2 Ch 16-18; Acts 10; Psalm 107:23-end
The ‘conversion’ of Cornelius draws our attention for the very good reason that this message of salvation is received by the Gentiles as well as the Jews. This marks a key point inthe life of the infant church. but there is more, much more. this narrative calls into question so much of what we have been taught to think about ‘conversion’
As the conversion of Paul challenges our self centered religion – leaving Paul with the question ‘What wouldst thou have me to do, Lord?’ (as he recounts on the two occasions when he tells the tale to others) – so today’s reading reminds us that this whole business of becoming Christian is not what so many of us have been told.
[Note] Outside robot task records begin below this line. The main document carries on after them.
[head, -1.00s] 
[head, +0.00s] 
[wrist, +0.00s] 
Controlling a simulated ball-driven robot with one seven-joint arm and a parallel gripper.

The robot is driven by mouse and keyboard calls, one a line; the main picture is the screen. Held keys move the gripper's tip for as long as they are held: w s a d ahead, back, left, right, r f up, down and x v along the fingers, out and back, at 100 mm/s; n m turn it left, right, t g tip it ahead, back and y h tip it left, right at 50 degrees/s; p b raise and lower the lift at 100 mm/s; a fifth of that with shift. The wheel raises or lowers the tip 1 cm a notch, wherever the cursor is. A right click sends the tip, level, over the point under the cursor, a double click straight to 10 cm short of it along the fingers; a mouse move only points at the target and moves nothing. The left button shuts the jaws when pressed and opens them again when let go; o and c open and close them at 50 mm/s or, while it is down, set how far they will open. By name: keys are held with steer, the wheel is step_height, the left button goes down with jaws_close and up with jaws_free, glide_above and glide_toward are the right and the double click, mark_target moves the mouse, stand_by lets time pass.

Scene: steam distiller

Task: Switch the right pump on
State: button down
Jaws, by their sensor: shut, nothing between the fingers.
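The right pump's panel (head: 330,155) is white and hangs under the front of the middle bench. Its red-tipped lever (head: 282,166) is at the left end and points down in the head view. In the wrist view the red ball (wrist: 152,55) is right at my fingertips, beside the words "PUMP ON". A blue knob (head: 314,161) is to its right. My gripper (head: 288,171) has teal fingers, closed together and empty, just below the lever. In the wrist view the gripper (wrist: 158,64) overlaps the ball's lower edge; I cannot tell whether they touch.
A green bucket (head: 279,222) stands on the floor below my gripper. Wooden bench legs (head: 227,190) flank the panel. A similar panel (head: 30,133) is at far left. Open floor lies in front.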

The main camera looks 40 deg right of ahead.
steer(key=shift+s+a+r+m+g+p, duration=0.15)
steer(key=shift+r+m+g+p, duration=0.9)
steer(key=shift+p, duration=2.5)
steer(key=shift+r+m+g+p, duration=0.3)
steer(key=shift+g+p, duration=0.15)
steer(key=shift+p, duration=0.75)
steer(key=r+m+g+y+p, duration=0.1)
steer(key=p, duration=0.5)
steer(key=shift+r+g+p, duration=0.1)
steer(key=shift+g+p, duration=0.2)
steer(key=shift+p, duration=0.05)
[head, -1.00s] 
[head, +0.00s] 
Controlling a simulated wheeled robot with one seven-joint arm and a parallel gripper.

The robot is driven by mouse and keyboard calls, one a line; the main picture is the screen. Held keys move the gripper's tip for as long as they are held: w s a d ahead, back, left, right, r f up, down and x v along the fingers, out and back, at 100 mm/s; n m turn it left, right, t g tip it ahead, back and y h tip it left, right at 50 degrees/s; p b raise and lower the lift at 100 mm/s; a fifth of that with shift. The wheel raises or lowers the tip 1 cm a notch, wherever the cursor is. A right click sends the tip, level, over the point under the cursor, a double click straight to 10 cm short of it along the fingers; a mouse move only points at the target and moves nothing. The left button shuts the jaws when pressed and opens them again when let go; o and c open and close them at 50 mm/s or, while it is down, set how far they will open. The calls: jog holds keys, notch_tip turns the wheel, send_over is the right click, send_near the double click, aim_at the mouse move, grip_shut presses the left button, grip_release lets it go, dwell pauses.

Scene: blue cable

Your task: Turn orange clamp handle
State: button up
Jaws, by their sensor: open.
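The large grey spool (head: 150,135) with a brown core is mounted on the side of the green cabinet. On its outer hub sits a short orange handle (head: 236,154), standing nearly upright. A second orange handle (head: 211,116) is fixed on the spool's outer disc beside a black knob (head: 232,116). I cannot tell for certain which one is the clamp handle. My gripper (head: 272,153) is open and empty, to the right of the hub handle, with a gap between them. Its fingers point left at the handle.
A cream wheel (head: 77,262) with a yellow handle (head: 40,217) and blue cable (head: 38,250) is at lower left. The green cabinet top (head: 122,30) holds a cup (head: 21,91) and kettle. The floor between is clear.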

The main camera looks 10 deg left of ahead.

Cornelius lives a repentant life – he is turned towards God, and others. He prays continually and his life exhibits the generosity of God. There are many who have bought modern conceptions of ‘becoming a Christian’ who do not exhibit these outward signs of repentance towards God, signs which are looked for in The judgement.
The ‘Conversion’ of Cornelius reminds us that to become a Christian is nothing less that the reception of God’s very Life, the baptism of the Holy Spirit which Jesus’ death and resurrection have made possible.
If we read the accounts of john the Baptist and his description of his ministry with regard to Jesus, we see this plainly. John comes preaching a baptism of repentace towards God. Cornelius is already repentant towards God, and thus is judged worthy of the Life of God – the promised baptism with the Holy Spirit.